## DIRECTIONS
Can all of these lines be returned exactly?

## AVAILABLE DATA
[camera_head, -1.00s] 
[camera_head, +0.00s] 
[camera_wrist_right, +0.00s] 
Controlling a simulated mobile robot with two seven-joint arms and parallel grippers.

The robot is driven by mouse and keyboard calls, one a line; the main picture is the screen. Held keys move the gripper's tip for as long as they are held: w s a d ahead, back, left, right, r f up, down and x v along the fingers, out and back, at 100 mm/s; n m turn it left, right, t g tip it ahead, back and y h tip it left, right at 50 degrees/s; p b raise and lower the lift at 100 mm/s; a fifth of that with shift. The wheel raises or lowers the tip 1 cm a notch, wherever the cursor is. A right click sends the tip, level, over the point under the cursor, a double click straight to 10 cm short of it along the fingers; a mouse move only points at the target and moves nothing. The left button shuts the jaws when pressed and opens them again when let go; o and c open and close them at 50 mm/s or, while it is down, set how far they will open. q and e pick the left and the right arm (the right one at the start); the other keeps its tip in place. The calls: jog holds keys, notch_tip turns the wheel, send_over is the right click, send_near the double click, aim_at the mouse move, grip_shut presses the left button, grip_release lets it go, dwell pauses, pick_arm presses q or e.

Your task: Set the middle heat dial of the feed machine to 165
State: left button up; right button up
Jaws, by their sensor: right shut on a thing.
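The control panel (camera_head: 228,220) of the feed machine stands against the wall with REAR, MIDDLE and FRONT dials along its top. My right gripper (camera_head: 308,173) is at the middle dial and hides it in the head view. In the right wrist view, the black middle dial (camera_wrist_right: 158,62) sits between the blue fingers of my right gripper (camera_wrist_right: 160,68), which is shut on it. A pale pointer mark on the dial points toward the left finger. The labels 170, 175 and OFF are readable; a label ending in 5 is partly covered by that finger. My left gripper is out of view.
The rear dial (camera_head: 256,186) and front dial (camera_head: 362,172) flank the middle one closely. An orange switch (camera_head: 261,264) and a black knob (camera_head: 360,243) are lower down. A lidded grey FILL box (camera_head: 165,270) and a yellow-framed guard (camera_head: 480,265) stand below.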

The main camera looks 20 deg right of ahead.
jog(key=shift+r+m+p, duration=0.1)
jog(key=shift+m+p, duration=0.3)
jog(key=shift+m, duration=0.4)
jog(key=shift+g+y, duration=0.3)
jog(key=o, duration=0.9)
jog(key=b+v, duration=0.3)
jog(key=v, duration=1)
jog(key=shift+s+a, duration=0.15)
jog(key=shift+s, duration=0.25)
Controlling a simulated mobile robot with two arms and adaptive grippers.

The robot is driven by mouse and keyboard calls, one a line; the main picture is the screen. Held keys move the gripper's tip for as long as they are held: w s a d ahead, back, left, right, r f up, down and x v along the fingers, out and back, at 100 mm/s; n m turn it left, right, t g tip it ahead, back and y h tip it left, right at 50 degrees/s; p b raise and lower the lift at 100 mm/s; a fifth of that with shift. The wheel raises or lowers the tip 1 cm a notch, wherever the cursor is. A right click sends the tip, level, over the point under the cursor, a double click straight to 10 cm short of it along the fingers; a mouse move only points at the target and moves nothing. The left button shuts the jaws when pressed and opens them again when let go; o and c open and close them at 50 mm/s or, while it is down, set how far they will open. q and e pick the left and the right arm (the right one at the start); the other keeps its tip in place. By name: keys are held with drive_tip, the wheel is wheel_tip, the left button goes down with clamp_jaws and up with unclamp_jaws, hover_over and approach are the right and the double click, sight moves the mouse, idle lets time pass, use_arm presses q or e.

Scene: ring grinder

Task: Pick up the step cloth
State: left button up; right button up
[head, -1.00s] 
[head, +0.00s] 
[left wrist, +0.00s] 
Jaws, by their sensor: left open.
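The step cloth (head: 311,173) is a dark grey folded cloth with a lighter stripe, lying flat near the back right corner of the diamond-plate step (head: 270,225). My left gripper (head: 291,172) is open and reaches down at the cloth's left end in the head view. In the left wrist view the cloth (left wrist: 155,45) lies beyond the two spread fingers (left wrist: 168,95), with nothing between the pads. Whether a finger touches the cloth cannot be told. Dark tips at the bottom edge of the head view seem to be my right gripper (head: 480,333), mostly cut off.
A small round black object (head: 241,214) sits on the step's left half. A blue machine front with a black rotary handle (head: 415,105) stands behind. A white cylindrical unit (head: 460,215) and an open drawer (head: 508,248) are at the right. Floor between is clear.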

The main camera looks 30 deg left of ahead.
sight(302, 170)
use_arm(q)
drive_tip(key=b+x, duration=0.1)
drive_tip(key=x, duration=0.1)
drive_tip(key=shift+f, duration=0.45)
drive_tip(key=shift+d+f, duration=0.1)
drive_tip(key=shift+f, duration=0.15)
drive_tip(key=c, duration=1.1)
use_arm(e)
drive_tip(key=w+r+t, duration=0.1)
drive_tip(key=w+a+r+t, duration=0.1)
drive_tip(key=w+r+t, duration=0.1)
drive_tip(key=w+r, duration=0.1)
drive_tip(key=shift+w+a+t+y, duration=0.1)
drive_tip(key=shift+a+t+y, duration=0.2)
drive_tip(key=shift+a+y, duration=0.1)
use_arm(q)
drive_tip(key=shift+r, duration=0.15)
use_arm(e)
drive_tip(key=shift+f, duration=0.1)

## SOLUTION
[camera_head, -1.00s] 
[camera_head, +0.00s] 
[camera_wrist_right, +0.00s] 
Controlling a simulated mobile robot with two seven-joint arms and parallel grippers.

The robot is driven by mouse and keyboard calls, one a line; the main picture is the screen. Held keys move the gripper's tip for as long as they are held: w s a d ahead, back, left, right, r f up, down and x v along the fingers, out and back, at 100 mm/s; n m turn it left, right, t g tip it ahead, back and y h tip it left, right at 50 degrees/s; p b raise and lower the lift at 100 mm/s; a fifth of that with shift. The wheel raises or lowers the tip 1 cm a notch, wherever the cursor is. A right click sends the tip, level, over the point under the cursor, a double click straight to 10 cm short of it along the fingers; a mouse move only points at the target and moves nothing. The left button shuts the jaws when pressed and opens them again when let go; o and c open and close them at 50 mm/s or, while it is down, set how far they will open. q and e pick the left and the right arm (the right one at the start); the other keeps its tip in place. The calls: jog holds keys, notch_tip turns the wheel, send_over is the right click, send_near the double click, aim_at the mouse move, grip_shut presses the left button, grip_release lets it go, dwell pauses, pick_arm presses q or e.

Your task: Set the middle heat dial of the feed machine to 165
State: left button up; right button up
Jaws, by their sensor: right shut on a thing.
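The control panel (camera_head: 228,220) of the feed machine stands against the wall with REAR, MIDDLE and FRONT dials along its top. My right gripper (camera_head: 308,173) is at the middle dial and hides it in the head view. In the right wrist view, the black middle dial (camera_wrist_right: 158,62) sits between the blue fingers of my right gripper (camera_wrist_right: 160,68), which is shut on it. A pale pointer mark on the dial points toward the left finger. The labels 170, 175 and OFF are readable; a label ending in 5 is partly covered by that finger. My left gripper is out of view.
The rear dial (camera_head: 256,186) and front dial (camera_head: 362,172) flank the middle one closely. An orange switch (camera_head: 261,264) and a black knob (camera_head: 360,243) are lower down. A lidded grey FILL box (camera_head: 165,270) and a yellow-framed guard (camera_head: 480,265) stand below.

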The main camera looks 20 deg right of ahead.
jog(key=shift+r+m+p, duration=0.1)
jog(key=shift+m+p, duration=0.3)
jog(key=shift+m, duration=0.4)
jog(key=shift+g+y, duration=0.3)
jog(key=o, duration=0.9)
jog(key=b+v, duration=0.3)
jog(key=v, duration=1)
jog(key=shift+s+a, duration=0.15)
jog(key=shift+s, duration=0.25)
Controlling a simulated mobile robot with two arms and adaptive grippers.

The robot is driven by mouse and keyboard calls, one a line; the main picture is the screen. Held keys move the gripper's tip for as long as they are held: w s a d ahead, back, left, right, r f up, down and x v along the fingers, out and back, at 100 mm/s; n m turn it left, right, t g tip it ahead, back and y h tip it left, right at 50 degrees/s; p b raise and lower the lift at 100 mm/s; a fifth of that with shift. The wheel raises or lowers the tip 1 cm a notch, wherever the cursor is. A right click sends the tip, level, over the point under the cursor, a double click straight to 10 cm short of it along the fingers; a mouse move only points at the target and moves nothing. The left button shuts the jaws when pressed and opens them again when let go; o and c open and close them at 50 mm/s or, while it is down, set how far they will open. q and e pick the left and the right arm (the right one at the start); the other keeps its tip in place. By name: keys are held with drive_tip, the wheel is wheel_tip, the left button goes down with clamp_jaws and up with unclamp_jaws, hover_over and approach are the right and the double click, sight moves the mouse, idle lets time pass, use_arm presses q or e.

Scene: ring grinder

Task: Pick up the step cloth
State: left button up; right button up
[head, -1.00s] 
[head, +0.00s] 
[left wrist, +0.00s] 
Jaws, by their sensor: left open.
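The step cloth (head: 311,173) is a dark grey folded cloth with a lighter stripe, lying flat near the back right corner of the diamond-plate step (head: 270,225). My left gripper (head: 291,172) is open and reaches down at the cloth's left end in the head view. In the left wrist view the cloth (left wrist: 155,45) lies beyond the two spread fingers (left wrist: 168,95), with nothing between the pads. Whether a finger touches the cloth cannot be told. Dark tips at the bottom edge of the head view seem to be my right gripper (head: 480,333), mostly cut off.
A small round black object (head: 241,214) sits on the step's left half. A blue machine front with a black rotary handle (head: 415,105) stands behind. A white cylindrical unit (head: 460,215) and an open drawer (head: 508,248) are at the right. Floor between is clear.

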The main camera looks 30 deg left of ahead.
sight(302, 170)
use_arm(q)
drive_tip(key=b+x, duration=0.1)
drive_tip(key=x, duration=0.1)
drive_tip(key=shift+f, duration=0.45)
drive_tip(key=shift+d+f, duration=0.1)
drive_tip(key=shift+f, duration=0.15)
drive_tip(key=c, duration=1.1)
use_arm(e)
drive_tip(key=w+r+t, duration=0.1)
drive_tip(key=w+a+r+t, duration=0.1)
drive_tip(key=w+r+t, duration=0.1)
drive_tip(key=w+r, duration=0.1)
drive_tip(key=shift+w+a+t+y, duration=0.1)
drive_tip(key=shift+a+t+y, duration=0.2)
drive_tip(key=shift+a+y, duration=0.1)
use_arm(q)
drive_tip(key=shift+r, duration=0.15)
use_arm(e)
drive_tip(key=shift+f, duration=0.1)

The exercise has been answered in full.